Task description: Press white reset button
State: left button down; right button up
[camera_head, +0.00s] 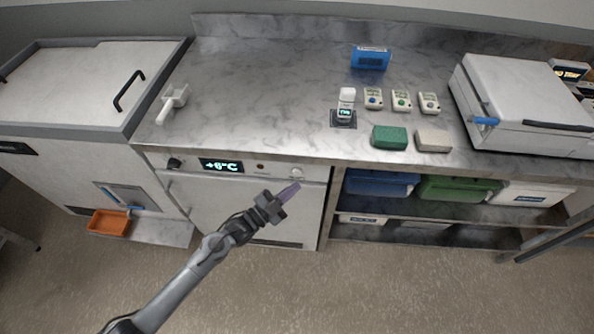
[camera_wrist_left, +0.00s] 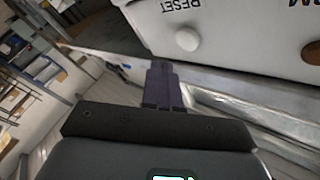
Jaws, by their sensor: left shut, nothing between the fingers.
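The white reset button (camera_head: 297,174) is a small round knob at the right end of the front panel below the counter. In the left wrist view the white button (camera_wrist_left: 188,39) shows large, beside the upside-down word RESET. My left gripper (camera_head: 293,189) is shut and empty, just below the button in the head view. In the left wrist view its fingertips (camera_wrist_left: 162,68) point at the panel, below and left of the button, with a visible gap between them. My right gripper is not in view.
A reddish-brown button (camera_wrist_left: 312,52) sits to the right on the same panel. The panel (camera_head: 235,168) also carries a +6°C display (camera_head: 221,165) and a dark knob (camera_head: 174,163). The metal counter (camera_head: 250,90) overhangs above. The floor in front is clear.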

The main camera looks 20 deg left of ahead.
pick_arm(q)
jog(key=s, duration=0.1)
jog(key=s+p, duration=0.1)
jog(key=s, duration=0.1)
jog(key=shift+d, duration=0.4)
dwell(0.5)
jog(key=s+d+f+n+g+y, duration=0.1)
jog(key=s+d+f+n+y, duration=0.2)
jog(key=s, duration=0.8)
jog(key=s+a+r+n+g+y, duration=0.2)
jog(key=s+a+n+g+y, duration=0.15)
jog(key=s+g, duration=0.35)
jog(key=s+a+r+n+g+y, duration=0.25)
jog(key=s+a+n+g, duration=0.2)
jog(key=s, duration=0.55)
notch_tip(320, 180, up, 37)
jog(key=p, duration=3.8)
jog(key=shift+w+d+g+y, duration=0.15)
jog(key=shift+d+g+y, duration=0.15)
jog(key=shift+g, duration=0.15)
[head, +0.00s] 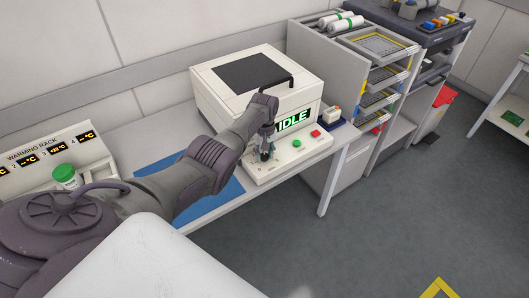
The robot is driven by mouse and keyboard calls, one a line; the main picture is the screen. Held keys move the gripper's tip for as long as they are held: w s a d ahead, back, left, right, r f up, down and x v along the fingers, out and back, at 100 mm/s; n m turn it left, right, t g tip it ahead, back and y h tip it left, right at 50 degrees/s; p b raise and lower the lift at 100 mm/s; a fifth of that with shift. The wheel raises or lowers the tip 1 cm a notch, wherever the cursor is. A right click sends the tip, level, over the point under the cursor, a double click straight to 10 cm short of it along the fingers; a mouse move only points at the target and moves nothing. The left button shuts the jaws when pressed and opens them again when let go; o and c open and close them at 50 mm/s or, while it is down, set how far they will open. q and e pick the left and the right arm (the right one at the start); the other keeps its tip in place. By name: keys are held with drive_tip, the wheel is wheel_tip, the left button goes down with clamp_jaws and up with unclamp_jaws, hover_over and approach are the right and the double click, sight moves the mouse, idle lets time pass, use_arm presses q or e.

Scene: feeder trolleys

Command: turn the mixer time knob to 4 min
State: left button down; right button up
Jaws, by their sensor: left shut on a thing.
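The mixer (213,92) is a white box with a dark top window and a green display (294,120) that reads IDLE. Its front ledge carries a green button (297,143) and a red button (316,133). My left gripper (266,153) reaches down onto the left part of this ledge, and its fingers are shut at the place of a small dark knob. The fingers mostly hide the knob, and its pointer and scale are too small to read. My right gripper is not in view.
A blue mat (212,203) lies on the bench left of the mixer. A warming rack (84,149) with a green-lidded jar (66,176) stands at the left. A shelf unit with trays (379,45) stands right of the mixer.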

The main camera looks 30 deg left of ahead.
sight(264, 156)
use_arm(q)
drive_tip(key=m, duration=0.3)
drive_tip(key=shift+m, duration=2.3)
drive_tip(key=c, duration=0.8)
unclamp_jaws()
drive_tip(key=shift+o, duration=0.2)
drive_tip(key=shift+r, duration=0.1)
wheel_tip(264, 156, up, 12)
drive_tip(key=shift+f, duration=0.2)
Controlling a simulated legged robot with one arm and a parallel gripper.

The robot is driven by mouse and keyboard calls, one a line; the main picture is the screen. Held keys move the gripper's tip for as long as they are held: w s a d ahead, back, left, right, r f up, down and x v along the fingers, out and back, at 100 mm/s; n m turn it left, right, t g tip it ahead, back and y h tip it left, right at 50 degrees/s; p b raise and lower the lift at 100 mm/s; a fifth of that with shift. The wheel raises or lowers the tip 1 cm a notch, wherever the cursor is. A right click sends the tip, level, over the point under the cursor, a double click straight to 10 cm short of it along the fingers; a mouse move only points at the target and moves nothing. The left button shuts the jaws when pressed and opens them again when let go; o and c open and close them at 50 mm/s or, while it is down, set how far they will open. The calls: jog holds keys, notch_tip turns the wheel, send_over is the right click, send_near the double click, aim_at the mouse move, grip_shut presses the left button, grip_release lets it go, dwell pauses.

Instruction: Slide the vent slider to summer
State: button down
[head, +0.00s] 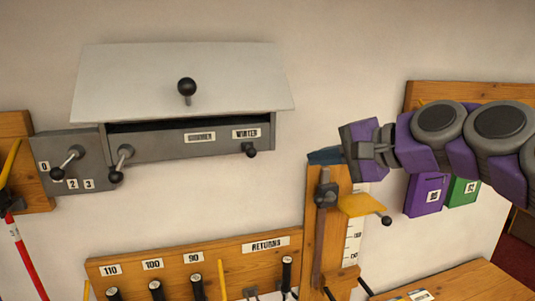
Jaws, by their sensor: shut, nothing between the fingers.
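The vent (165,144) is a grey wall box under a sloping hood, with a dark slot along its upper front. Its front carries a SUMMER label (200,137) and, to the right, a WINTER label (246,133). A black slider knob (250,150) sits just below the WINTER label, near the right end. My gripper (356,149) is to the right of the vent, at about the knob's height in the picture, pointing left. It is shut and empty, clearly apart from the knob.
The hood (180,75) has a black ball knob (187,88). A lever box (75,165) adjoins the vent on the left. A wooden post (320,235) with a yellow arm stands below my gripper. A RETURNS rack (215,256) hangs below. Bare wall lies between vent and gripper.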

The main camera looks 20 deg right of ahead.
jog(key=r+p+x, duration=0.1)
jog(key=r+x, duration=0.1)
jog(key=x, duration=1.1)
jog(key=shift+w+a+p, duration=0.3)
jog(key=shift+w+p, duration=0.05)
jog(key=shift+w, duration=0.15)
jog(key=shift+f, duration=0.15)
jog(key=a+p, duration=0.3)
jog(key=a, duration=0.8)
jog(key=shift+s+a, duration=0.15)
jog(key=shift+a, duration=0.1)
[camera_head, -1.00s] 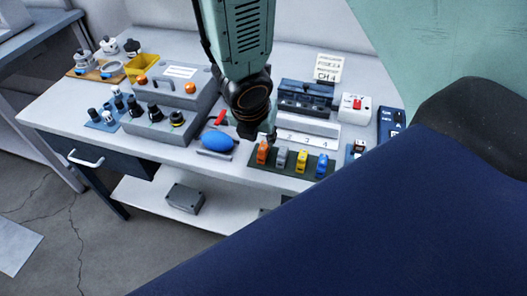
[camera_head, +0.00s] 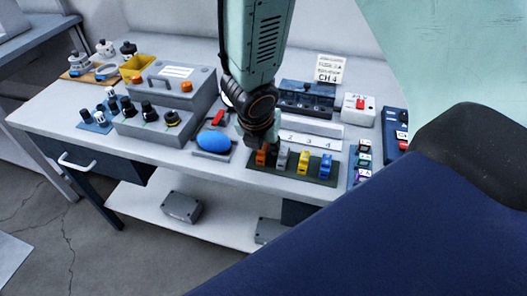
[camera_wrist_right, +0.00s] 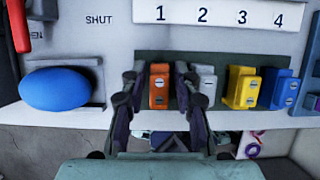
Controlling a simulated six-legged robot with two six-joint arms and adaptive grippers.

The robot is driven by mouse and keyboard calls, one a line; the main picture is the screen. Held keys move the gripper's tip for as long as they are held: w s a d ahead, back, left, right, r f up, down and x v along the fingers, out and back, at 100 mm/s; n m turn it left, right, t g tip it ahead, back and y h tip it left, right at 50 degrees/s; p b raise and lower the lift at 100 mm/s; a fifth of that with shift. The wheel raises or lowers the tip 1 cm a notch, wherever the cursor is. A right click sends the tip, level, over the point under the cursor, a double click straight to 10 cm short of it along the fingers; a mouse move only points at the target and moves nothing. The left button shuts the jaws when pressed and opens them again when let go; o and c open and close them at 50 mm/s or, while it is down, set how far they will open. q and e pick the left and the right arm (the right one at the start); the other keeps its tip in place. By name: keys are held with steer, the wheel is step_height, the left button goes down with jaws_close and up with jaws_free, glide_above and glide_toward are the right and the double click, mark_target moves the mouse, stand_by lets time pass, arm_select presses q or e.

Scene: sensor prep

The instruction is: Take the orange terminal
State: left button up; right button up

TASK DETAILS
Go through the material above and count the lines that include "Scene". Give the number alone.

OUTPUT FOR THIS EXERCISE
2